Some people think that ivy is harmless to trees, but they couldn’t be more mistaken.

Ivy is a deadly efficient invader. Its crush of intertwining roots suck the ground dry, robbing the tree of much needed water, while its rapidly climbing stems thicken and harden, first binding its host, then strangling it.

Having engulfed the weakened tree in a mass of sun-blocking leaves, the evergreen ivy then acts as a wind trap during the winter months, snapping its branches and finally toppling the whole tree to the ground.

The next time you are out walking, take a look at the trees and see how the ivy is everywhere gaining on them.

But don’t wait for other people to rescue the trees - liberate them yourselves!
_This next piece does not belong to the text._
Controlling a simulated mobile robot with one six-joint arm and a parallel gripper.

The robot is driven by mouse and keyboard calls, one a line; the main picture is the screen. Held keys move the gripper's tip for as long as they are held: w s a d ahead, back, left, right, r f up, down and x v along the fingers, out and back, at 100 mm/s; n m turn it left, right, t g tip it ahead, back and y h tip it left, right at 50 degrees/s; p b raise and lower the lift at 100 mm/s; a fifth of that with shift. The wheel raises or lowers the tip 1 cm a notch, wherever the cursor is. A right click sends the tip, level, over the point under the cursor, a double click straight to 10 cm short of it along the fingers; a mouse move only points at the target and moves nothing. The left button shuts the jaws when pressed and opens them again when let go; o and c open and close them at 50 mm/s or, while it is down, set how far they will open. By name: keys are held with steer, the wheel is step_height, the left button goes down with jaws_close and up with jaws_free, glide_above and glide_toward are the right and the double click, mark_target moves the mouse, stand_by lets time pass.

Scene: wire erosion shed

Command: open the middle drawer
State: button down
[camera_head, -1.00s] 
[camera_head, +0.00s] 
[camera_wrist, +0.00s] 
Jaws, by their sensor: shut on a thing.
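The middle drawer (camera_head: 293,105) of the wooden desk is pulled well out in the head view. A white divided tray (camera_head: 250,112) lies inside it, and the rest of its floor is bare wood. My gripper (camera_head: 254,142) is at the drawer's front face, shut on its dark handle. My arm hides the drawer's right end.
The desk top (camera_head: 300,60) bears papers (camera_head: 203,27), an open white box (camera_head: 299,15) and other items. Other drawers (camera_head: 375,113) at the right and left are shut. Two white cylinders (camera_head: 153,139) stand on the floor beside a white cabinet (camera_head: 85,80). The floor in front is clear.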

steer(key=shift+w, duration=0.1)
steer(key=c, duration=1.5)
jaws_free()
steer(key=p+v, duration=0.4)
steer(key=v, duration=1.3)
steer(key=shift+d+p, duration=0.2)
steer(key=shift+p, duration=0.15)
Winter is an excellent time to start freeing the trees, so whenever you come across ivy beginning to attack one, simply tear it off the bark right down to the ground.

If the ivy is already well established, cut the thick stems through at around five feet up the tree trunk and also at the base, and then pull away.

The rest of the ivy up in the branches can be left for birds and insects to shelter in while it dies off over the months.

Believe me, it’s wonderfully satisfying to see an ivy-doomed tree blooming healthily again.